I had experimented with the Digikeijs DR80015 Function Decoder. It is super small and has front / back / extra function capability. It was a struggle from the start. There was little in the way of instructions and apparently, you must have a load on the track when you program the decoder. The few times I was able to set the CV's for my situation the LED / resistor pairs would not light. I found some articles where some people actually used a locomotive as the load. This of course alters the CV's in the locomotive used. I also tried a had wired can motor as a load and that generated errors. I think the need for a load (motor) on the programming track is a design flaw for this type of decoder. But that is just me.
I could rig a up one of the ultra small bridge rectifiers and some resistor / LED pairs and use track power but I am leery of the amount of heat that the rectifier may generate.
Still looking for some other possible solutions.....
thanks for the reply! I really don't think that programming a decoder should be that much of an effort – it eats away all the fun. The good thing about the Digikeijs chip is the price.
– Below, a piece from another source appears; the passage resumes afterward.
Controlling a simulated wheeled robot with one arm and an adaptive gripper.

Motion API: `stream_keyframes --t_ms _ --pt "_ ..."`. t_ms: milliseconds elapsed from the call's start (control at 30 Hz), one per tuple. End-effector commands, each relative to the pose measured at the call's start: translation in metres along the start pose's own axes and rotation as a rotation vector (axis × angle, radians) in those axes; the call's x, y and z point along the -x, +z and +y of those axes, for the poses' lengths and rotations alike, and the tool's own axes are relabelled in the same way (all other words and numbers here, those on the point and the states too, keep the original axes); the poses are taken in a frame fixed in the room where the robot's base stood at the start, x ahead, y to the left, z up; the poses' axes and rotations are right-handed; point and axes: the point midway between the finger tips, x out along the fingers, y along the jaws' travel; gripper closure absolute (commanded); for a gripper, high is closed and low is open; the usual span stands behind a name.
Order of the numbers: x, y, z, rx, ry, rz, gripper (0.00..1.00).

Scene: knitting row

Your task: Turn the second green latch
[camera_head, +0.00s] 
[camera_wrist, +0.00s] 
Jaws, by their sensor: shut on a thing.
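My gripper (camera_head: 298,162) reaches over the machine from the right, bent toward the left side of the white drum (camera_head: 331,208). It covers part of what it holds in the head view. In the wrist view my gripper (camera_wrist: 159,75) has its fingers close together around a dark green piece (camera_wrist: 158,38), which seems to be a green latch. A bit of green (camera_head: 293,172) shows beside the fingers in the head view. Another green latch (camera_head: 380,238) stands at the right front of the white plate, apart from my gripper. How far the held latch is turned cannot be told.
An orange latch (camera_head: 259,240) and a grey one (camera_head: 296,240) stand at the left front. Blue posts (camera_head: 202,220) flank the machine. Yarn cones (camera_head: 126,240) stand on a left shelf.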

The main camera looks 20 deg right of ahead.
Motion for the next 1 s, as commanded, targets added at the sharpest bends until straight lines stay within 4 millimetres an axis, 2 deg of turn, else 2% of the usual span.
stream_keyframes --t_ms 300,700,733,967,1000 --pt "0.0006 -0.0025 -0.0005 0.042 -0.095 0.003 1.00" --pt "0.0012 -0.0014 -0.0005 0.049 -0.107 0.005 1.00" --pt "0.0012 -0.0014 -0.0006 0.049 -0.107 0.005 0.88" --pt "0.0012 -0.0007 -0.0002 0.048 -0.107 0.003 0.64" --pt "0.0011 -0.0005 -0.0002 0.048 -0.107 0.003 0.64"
This is just a suggestion and I don't speak of first hand experience but maybe you would like to check out the Sound Car decoder of Soundtraxx
Function mapping on page 14
It's more expensive but for a caboose of that quality worth the investment. It would also add sound and lights and your last car creates a bit of a rumble when gliding along. I plan to use these in each train, also in the mid of the train because I love the brake noise coming not only from the locomotive. F11 applies brakes and they get louder the slower the train. You can activate the car by wiping a magnet on a stick over the roof (where you mounted the decoder) and it will start to release the hand brakes. So cool!
You see, I'm totally in love with that concept. My own first sound car, a stock car, is in paint shop now.